== GOAL OF THE EXERCISE ==
Locate and copy each line in the data that contains the word "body".

╭─ MATERIAL SHOWN

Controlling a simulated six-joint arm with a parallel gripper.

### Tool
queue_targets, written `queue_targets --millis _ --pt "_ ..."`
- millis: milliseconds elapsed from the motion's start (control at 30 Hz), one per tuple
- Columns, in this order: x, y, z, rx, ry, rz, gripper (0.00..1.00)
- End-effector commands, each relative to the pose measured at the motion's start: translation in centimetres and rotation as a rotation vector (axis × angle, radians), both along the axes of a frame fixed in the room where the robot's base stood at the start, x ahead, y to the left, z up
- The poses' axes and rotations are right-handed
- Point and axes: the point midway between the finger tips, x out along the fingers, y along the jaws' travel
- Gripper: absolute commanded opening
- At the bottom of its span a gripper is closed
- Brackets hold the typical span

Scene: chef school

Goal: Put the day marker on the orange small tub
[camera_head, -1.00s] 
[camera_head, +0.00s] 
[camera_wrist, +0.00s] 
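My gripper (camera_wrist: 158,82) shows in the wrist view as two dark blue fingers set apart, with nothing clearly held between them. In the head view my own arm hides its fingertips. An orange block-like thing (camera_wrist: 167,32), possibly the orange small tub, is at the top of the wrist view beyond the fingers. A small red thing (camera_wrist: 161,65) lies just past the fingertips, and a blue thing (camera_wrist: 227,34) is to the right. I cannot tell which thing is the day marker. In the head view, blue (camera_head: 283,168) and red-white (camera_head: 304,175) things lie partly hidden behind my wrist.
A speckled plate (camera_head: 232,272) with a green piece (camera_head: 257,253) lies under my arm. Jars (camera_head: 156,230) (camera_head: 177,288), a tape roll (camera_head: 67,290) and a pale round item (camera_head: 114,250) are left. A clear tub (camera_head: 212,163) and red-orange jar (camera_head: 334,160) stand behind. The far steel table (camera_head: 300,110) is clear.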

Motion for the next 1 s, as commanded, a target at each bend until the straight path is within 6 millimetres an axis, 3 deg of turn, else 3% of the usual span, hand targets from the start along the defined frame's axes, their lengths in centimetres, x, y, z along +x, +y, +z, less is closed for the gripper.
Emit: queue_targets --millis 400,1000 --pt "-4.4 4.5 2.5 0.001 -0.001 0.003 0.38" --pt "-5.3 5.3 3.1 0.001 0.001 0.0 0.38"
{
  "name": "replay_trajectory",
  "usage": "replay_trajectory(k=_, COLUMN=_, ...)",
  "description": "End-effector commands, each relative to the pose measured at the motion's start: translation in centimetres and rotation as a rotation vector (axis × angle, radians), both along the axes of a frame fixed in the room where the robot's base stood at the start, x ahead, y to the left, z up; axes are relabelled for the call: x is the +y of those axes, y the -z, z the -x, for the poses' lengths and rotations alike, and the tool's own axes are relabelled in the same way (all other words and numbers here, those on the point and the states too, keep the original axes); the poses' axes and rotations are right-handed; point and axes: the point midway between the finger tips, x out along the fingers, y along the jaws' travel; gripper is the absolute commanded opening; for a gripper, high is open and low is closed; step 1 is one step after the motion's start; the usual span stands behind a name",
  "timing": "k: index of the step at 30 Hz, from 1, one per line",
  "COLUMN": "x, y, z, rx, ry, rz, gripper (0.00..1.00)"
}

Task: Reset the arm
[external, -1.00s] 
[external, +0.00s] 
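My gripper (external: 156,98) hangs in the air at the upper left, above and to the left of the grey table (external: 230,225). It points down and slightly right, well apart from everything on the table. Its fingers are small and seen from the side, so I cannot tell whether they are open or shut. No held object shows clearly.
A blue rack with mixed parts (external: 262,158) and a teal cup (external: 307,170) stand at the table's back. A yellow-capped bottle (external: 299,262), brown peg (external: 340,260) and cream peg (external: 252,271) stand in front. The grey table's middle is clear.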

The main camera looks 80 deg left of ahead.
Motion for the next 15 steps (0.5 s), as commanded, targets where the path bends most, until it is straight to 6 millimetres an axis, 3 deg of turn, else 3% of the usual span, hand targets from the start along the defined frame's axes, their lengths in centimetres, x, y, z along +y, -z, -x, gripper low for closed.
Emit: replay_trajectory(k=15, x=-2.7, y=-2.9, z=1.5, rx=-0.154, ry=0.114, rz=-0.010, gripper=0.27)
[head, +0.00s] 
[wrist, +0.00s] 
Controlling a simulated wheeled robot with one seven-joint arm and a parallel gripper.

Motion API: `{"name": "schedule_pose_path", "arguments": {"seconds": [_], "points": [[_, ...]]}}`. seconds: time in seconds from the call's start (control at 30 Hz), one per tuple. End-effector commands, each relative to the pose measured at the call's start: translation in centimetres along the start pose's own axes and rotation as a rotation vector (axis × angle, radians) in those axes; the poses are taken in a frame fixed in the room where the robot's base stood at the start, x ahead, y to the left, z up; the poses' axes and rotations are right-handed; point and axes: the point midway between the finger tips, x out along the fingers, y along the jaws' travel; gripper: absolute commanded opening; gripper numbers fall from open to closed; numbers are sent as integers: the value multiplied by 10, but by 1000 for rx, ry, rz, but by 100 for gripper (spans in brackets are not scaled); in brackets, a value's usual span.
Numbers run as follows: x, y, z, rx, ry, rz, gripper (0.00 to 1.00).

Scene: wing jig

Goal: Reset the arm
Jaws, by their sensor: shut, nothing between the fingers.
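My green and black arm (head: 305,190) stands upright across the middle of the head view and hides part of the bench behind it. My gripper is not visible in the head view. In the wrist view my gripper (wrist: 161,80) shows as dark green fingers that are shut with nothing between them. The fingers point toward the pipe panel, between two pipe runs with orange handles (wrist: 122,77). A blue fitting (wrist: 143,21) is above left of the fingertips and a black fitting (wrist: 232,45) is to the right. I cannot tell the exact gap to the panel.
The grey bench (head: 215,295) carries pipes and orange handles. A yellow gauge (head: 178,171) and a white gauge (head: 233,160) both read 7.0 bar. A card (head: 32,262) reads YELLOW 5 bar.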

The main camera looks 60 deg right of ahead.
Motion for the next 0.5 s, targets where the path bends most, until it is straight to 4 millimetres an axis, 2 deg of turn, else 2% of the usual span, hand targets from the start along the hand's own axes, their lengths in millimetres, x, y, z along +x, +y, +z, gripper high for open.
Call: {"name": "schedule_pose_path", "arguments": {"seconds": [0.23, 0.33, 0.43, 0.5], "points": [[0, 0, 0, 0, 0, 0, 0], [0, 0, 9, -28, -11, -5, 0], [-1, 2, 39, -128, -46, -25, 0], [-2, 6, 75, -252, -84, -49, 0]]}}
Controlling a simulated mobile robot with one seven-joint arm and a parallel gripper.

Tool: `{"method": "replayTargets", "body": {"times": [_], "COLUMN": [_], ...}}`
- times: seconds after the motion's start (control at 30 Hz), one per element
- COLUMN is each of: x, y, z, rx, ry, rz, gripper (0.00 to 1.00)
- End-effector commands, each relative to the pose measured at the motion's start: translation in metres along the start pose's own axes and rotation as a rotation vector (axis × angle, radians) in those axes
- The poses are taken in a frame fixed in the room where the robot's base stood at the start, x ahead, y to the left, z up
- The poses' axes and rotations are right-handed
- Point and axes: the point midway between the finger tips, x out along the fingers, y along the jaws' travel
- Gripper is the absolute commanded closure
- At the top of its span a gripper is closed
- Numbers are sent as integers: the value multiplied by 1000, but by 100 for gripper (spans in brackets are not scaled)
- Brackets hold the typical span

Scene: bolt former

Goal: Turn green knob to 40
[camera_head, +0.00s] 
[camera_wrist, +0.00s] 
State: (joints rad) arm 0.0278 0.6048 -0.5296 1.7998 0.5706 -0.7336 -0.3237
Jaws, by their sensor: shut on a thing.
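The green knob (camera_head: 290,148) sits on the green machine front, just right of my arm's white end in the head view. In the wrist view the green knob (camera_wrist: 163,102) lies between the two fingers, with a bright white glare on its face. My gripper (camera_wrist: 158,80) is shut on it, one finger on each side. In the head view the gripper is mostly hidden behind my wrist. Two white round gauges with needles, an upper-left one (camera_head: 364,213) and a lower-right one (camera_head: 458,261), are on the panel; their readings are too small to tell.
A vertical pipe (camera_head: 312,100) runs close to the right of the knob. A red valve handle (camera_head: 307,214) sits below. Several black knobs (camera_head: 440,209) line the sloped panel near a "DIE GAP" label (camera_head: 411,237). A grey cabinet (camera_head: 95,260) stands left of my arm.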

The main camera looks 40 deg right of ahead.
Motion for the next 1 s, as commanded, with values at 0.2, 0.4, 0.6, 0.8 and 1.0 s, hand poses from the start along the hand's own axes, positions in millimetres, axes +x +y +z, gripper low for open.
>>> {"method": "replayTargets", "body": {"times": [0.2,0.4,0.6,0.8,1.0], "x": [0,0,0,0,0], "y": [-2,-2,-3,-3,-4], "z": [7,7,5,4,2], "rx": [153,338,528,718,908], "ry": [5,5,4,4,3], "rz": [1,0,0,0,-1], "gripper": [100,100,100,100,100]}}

╰─

== EXPECTED ANSWER ==
Tool: `{"method": "replayTargets", "body": {"times": [_], "COLUMN": [_], ...}}`
>>> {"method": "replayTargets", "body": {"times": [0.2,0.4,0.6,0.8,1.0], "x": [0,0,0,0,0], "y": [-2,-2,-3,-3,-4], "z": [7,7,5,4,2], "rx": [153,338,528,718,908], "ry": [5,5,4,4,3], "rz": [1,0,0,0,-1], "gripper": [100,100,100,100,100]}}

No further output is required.